Saturday, July 19, 2014

Employee Parking

I lived in Japan from 1995 to 2003 and was spoiled for transit.  While living in Kyoto, I had the option of three train lines to go to work, one of which so close to my apartment that I could slip on my shoes as the signal at the nearby level crossing sounded, take the two flights of stairs to the street and board the train at my station as it pulled up.  The other two lines were run by Hankyu, a large conglomerate that directed its traffic to its flagship department store and real estate developments in downtown Osaka and Japan Rail, the national railroad that links the entire country together and is responsible for developing and operating the shinkansen (bullet train).

The experience there comes to mind not so much because of the abundance of rail in my neighbourhood, but for one contract negotiation I had with an employer there.  It is common practice for employers to pay for their staff's rail pass to commute to work.  I had seen salarymen who had passes that allowed them to take pretty substantial daily trips via the shinkansen from home well outside the Kobe-Osaka-Kyoto metropolitan area.  From a westerner's perspective, this is a substantial financial commitment on the part of employers and of course it helps subsidize rail service as well.  At the risk of digressing before getting to the account of this one contract negotiation, there was one Japanese colleague I had worked with who was looking to sell his car after owning if for about 10 years and disclosed that it only had 40,000 km on it.

For the negotiation in question I was offered a rather disappointing raise, despite my length of service and the strong evaluations I had received.  I decided to make the case that I was cheaper than a new teacher because of the low cost the school paid for my commuting, which was 310 Yen one-way compared to the 980 Yen they would pay for a fresh-off-the-plane, prone-to-taking-the-train-west- instead-of-east, completely inexperienced teacher with a command of English grammar that risked being inferior to the students'.  Given my job performance and the difference in transportation costs, I tried to make the case that it would be more cost effective to keep me with the salary I was requesting than it would cost to replace me.  If they could pay me the savings they were making on transportation then I would stay.  They chose not to and their fresh-faced replacement lasted all of 3 weeks.

The interesting thing that transfers to the Canadian context is that we rarely have as transparent an accounting of what employers are paying for the "free" parking for staff.
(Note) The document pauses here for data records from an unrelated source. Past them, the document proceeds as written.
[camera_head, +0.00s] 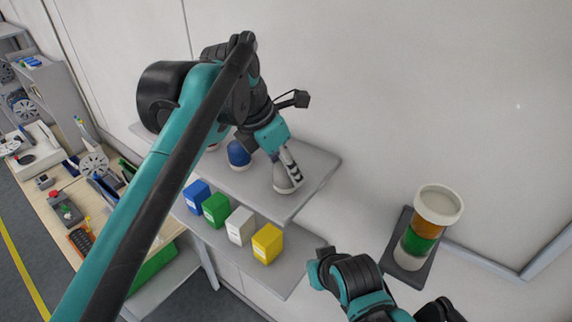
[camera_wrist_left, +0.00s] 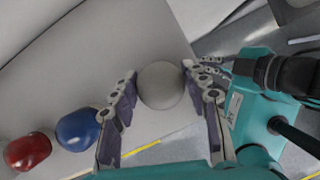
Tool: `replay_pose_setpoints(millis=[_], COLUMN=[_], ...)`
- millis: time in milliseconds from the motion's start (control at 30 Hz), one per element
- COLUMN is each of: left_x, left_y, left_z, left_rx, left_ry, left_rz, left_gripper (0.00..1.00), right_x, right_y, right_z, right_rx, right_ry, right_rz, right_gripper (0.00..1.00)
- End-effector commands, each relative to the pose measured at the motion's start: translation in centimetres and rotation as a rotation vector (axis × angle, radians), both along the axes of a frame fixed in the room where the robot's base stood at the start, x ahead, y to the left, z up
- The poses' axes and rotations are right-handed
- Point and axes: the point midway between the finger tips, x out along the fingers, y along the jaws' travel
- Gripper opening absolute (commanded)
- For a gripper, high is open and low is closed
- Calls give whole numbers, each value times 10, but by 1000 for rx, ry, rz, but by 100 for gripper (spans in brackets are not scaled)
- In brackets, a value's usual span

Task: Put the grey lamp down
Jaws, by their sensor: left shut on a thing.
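The grey lamp (camera_head: 284,182) is a rounded dome at the right part of the upper grey shelf (camera_head: 318,166). In the left wrist view the lamp (camera_wrist_left: 160,86) sits between both fingers. My left gripper (camera_head: 290,168) is shut on it from above. I cannot tell whether its underside touches the shelf. A blue lamp (camera_head: 238,153) stands to its left on the same shelf. The left wrist view also shows a red lamp (camera_wrist_left: 27,151) farther left. Part of my right arm shows at the bottom right of the head view, but its jaws do not.
The lower shelf (camera_head: 283,282) holds a blue box (camera_head: 197,197), green box (camera_head: 216,209), white box (camera_head: 240,226) and yellow box (camera_head: 267,243). A banded signal light (camera_head: 424,238) stands at right. A cluttered workbench (camera_head: 52,185) is at left. The upper shelf's right end is clear.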

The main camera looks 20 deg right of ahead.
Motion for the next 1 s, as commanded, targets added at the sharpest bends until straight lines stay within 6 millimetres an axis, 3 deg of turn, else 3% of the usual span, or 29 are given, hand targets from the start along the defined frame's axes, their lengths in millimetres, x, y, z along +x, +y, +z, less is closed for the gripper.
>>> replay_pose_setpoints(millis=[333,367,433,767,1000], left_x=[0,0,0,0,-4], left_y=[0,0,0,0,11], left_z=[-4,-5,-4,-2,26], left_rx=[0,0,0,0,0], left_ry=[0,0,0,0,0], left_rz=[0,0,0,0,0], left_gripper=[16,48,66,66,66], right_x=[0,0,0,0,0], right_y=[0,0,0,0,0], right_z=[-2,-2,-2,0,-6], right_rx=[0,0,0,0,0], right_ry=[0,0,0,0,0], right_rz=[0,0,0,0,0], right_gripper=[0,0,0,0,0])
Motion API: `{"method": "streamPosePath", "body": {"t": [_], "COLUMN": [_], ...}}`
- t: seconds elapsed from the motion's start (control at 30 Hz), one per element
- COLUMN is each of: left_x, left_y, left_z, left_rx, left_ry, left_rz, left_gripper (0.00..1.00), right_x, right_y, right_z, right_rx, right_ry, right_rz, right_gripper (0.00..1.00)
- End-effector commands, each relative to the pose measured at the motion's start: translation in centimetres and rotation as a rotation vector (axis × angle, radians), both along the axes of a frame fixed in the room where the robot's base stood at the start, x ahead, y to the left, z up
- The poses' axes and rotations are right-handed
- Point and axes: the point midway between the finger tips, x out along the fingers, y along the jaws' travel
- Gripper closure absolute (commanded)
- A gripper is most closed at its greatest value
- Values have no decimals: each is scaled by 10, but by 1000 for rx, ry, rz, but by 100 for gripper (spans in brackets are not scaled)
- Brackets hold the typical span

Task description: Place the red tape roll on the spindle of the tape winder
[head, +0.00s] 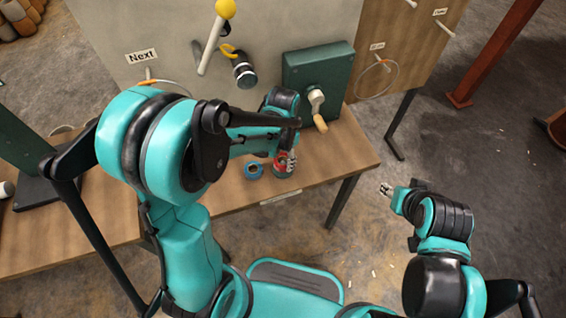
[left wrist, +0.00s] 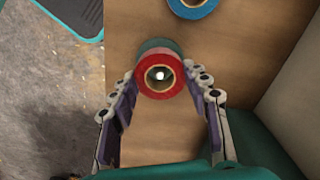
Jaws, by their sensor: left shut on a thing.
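The red tape roll (left wrist: 160,93) is between the fingertips of my left gripper (left wrist: 160,78), which is shut on it. It also shows in the head view (head: 281,160), low over the table's front part. A green round thing (left wrist: 152,46) shows just behind the roll in the left wrist view. A pale spot shows inside the roll's hole; I cannot tell whether it is a spindle tip. A dark green box with a crank (head: 318,75), perhaps the tape winder, stands at the table's back. My right gripper (head: 387,190) is off the table's right side, too small to read.
A blue tape roll (head: 254,170) lies left of the red one on the wooden table (head: 225,193). A black cylinder (head: 244,70) hangs there. The table's right front corner is clear.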

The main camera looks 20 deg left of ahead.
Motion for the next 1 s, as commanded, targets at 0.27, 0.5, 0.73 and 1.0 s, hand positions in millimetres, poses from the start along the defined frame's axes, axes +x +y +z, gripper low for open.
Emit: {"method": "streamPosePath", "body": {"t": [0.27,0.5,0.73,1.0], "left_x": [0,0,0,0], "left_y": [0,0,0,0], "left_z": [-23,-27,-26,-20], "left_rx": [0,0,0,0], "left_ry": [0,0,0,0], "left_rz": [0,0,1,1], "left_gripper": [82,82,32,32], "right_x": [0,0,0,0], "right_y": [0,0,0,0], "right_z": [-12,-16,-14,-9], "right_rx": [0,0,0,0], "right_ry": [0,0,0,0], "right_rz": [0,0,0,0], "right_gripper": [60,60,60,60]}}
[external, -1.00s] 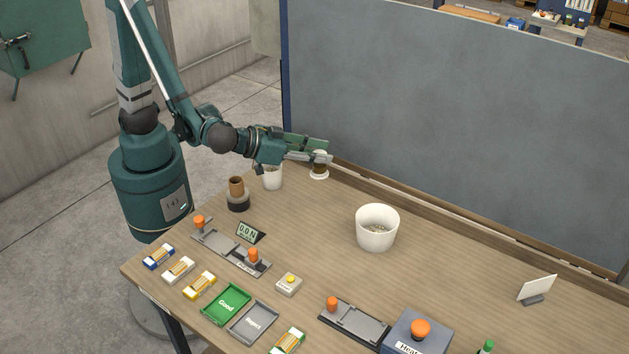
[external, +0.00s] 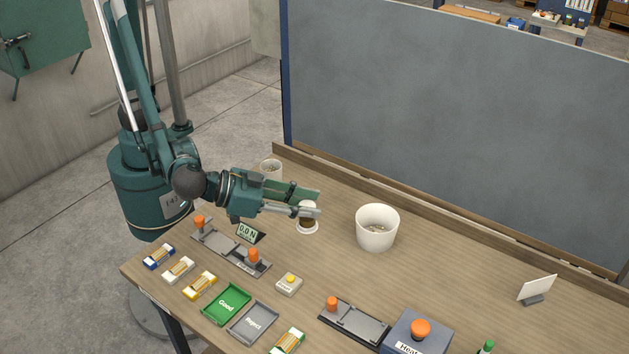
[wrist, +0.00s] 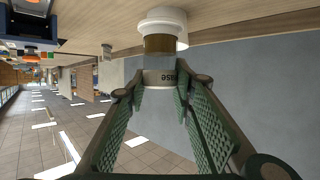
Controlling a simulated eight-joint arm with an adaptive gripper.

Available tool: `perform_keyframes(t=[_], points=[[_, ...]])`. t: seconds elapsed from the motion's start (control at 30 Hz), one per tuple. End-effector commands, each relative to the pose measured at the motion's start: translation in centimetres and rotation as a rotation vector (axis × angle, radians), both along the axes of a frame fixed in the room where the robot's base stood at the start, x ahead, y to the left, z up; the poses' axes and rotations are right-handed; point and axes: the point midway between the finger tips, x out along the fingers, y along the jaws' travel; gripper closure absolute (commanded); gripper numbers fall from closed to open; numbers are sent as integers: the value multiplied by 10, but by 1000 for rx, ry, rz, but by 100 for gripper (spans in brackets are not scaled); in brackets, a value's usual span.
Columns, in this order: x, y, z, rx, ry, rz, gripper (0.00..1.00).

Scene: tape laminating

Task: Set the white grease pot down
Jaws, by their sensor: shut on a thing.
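The grease pot (external: 307,221) is brown with a wide white rim at its lower end in the external view. My gripper (external: 318,202) is shut on it over the table, left of the large white bin. In the wrist view the pot (wrist: 163,45) is between my fingertips (wrist: 160,88), with a pale label band partly lettered. Its white end lies against the wooden table top in that view. I cannot tell whether it touches the table.
The large white bin (external: 376,229) stands to the right of the pot. A small white cup (external: 270,168) is behind my gripper. A display (external: 250,233) and a grey fixture (external: 230,248) with orange knobs are in front.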

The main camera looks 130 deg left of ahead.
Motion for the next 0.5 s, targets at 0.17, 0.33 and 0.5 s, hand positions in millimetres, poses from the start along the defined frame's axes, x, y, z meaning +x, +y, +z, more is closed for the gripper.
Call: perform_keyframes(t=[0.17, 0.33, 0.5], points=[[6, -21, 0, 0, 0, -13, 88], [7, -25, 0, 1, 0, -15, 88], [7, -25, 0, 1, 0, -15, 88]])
There are few organizations in North America that provide incentives for employees to use transit or to walk for the sake of sparing the organization the cost of providing onsite parking.  Whether it is an expanded footprint to provide surface parking on site or the cost of building, maintaining and enforcing underground parking on site the costs are rarely integrated into the consideration of the compensation packages unless they are motivated by a shortage of parking and want to entice employees to use transit to forego any tensions over on-site parking for an organization that is starting to grow beyond the space that it has for its staff.

In Calgary, a monthly transit pass is $90 a month and there are few if any places in downtown Calgary where a "free" parking place that an employer provides its staff could be built, maintained and operated for that monthly rate.  It may be worthwhile for more employers to open up this aspect of its compensation to staff and look at strategies to make more feasible use of that space.  While there are annual weeks that are dedicated to improving use of transit or bicycles or other forms of commuting to work, it may be worthwhile to look at ways to incentivize transit use or walking to work (if there is a formula to value that).  Perhaps the simple benefit of paying for a transit pass would be sufficient.  That would impact overhead that an employer takes on for providing parking and perhaps even create an alternative revenue stream by renting the surplus parking out rather than retaining it at a loss and skewing the cost of parking and the compensation that is provided to your employees by not fully accounting for those costs.